Sikap apresiatif terhadap wacana keislaman itu adalah diwakili keempat tokoh; Amien Rais, Nurcholis Madjid, Abdurraman Wahid dan Jalauluddin Rahmat. Dengan segala kelebihan dan kekurangannya mereka telah menuangkan ide dan gagasan segarnya sebagai sumbangan pemikiran keislaman yang sangat berguna bagi pengembangan umat beragama di Indoensia. Lebih dari itu, mereka amat dekat dengan publik dan dunia pers. Hampir tidak ada waktu luang bagi mereka untuk menyendiri.

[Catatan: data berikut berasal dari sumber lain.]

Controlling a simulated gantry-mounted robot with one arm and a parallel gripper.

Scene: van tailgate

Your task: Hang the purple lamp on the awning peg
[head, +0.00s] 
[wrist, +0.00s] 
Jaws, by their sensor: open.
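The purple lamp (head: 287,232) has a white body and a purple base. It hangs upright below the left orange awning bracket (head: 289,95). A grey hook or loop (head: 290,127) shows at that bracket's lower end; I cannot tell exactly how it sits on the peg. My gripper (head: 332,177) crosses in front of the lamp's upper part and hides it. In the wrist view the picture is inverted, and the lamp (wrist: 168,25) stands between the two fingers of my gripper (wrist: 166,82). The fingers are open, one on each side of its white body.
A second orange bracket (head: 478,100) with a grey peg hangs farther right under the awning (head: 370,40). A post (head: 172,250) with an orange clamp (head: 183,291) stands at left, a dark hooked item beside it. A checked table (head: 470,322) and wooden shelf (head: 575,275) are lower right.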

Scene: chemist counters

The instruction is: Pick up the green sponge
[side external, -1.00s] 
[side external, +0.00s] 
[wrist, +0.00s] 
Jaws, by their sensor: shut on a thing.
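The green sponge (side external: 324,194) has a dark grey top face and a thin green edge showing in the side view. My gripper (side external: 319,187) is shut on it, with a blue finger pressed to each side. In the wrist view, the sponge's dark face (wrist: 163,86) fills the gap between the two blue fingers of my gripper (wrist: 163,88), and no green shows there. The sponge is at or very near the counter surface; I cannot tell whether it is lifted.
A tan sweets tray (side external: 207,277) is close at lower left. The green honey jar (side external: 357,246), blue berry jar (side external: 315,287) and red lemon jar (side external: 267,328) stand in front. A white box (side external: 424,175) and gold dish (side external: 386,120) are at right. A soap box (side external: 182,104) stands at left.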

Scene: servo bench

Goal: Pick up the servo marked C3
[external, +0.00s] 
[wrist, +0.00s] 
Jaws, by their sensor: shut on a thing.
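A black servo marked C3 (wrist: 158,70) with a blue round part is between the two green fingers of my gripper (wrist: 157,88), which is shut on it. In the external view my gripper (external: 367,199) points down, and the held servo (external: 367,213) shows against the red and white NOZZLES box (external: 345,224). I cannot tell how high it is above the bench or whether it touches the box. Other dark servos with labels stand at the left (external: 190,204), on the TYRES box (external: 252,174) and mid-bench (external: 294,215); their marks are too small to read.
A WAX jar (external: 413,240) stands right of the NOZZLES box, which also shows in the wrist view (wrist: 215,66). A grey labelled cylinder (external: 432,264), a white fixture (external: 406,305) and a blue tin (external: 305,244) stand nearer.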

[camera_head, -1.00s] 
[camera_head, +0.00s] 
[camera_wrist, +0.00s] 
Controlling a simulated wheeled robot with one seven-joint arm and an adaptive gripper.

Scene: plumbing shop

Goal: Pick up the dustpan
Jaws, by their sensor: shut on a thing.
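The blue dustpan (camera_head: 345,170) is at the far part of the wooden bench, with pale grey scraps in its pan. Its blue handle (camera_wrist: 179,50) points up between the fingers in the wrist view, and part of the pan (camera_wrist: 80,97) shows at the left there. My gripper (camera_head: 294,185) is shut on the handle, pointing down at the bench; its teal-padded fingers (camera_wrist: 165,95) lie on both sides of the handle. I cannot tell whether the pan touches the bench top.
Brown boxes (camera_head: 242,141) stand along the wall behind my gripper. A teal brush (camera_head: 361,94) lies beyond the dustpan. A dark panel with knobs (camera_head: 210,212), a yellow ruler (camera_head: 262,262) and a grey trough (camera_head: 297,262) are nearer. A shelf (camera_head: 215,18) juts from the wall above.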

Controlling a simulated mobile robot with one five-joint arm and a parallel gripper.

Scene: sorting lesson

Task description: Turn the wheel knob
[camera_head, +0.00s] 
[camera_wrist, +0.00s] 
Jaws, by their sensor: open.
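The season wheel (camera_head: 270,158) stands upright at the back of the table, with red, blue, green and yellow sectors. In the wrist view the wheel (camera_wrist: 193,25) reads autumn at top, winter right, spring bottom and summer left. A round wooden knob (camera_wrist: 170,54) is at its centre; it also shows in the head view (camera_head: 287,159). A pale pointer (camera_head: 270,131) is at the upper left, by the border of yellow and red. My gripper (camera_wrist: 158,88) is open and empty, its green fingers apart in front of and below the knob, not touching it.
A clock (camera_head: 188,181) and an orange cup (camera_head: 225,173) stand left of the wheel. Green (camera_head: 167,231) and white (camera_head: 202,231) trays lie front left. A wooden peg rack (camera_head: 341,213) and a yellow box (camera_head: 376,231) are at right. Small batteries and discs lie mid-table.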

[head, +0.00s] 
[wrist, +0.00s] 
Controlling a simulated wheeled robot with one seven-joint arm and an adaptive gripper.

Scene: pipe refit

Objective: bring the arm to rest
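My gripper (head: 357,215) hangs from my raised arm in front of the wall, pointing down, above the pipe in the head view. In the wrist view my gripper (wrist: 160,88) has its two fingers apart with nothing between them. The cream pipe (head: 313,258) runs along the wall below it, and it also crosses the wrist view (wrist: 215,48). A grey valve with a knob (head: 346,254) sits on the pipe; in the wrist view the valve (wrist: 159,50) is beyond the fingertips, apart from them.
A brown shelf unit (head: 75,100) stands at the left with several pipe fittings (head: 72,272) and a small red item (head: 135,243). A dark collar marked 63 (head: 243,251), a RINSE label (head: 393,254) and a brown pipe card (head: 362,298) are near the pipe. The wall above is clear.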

Mereka memiliki reputasi yang sangat tinggi baik di kalangan bawah. Hanya saja mereka mempunyai simplifikasi tertentu yang membuat mereka dapat berkomunikasi dengan komunitasnya. Nurcholish Madjid misalnya, ia lebih dekat dengan kaum intelektual, begitu juga Amien Rais, di samping ia memiliki basis konstuennnya di kalangan Muhammadiyah. Hal serupa juga tidak kalah reputasinaya dengan ketokohan Abdurrahman Wahid dan Jaluluddin Rahmat. Dari keempat tokoh itu, dua di antaranya sudah kembali kepada Sang Pencipta, ialah Nurcholish Madjid dan  Abdurrahman Wahid.
Perkembangan pemikiran Islam di Indonesia tidak bisa dilepaskan dari sejarah berdirinya organisasi-organisasi masyarakat dan politik. Terbukti sebagian besar pemikiran Islam terlahir dari organisasi-organisasi yang ada, dilanjutkan dengan aktifitas-aktifitas keagamaan yang mengarah kepada islamisasi budaya dan politik secara massal. Mahasiswa sebagai motor penggerak (lokomotif) organisasi-organisasi massa sangat besar perannya bagi arah pemikiran Islam di Indonesia. Sehingga dari sinilah—dalam bahasa Deliar Noer—dapat diketahui akar kebangkitan Islam Indonesia, tidak hanya dalam frame pergerakan, tapi juga pemikiran. Lebih luas, akan ditemukan akar modernisasi Islam di Indonesia.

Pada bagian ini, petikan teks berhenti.